The best day of the calendar is upon us, so the tennis cognoscenti suggest, the day when Wimbledon resembles a type of candy store, dripping with rare treats all around its lawns.

Sixteen matches, every fourth round contested on a single day and every one a winner. It’s a phenomenon in the Grand Slams unique to Wimbledon and this particular Monday – ‘manic’ Monday is apparently now the preferred descriptor, leaving The Bangles with much to answer for – looks particularly grand, featuring players with 64 Grand Slam singles crowns between them.

On the gentlemen’s side, we have the ‘big four’ – Roger Federer, Rafael Nadal, Novak Djokovic and Andy Murray – all back in harness at the start of The Championships’ second week for only the second time in six years and all in such decent fettle that they’ve dropped just one set between them. That was the one Murray gave up to a buccaneering Fabio Fognini last time out and while that troublesome hip of Andrew’s makes a nation uneasy, it’s still hard to envision anyone from outside that quartet breaking their 14-year stranglehold on ownership of the Challenge Cup.

What’s remarkable about the men’s round of 16 is the richness of experience.
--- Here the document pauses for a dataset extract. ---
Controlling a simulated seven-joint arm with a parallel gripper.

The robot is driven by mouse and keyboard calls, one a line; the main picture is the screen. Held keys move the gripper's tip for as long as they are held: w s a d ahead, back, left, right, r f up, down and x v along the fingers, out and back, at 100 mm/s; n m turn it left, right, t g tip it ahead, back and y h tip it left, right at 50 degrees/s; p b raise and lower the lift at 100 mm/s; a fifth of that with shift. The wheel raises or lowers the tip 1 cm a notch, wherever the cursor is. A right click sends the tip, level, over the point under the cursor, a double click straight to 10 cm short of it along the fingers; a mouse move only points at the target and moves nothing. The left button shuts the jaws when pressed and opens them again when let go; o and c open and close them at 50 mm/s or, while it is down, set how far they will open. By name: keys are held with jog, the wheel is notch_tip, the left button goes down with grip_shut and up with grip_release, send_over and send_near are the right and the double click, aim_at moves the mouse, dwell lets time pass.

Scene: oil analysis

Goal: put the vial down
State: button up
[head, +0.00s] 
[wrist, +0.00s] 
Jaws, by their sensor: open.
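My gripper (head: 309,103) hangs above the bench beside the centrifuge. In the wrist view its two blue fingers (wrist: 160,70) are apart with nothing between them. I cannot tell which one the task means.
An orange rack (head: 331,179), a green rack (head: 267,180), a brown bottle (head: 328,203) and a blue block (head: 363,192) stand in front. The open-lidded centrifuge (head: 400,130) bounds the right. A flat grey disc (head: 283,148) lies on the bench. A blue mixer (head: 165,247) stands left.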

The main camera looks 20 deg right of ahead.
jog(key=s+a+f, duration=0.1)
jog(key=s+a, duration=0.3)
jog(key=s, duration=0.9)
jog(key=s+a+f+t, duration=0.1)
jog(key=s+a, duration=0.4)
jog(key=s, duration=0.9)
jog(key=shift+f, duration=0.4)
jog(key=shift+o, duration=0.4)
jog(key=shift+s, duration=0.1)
It features no less than a dozen who are 28 or over, including seven 30-somethings, which makes the presence of 20-year-old Alexander Zverev, a second week debutant up against last year’s finalist Milos Raonic on No.2 Court, stand out so strikingly.
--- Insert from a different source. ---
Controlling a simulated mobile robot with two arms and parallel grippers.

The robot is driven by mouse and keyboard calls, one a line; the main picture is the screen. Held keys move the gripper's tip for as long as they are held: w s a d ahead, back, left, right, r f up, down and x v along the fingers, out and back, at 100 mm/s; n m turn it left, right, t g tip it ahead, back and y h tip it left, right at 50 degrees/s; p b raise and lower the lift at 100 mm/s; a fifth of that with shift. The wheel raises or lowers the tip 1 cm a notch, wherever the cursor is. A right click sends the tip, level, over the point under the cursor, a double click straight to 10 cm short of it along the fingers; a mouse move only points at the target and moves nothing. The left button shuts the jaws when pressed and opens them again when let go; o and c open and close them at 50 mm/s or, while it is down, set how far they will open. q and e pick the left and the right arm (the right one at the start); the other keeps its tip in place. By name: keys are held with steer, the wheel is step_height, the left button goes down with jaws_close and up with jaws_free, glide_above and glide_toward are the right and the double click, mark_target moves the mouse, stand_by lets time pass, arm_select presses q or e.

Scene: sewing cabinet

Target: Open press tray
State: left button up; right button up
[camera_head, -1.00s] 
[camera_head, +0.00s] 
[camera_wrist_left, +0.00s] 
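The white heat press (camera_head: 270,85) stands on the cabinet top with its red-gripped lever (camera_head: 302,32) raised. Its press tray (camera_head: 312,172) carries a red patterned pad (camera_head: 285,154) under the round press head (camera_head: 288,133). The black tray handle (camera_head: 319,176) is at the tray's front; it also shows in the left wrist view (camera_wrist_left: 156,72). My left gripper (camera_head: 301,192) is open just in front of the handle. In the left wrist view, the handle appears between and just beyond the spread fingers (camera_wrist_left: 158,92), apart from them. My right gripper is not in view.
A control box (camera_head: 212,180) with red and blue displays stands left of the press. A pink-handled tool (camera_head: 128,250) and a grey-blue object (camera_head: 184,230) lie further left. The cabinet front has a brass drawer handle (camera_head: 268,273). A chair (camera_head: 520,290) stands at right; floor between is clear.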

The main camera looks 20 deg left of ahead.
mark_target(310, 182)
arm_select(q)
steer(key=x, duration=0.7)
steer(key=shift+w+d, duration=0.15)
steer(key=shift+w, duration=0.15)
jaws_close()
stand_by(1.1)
The ladies event, in stark contrast, still has a much more open feel and if Venus Williams cannot become champion for a sixth time – and she would have to be by some distance the oldest in modern times at 37 to do so – then it’s extremely difficult to identify an obvious first-time winner. Serena still looms large over those trying to succeed her. Even big sister may allow herself a wry smile that Ana Konjuh, her 19-year-old opponent on Centre Court who will hit with an extraordinary lack of inhibition, is nicknamed ‘Baby Serena’. Alas for the young Croatian, Venus hasn’t lost to a teenager for 13 years.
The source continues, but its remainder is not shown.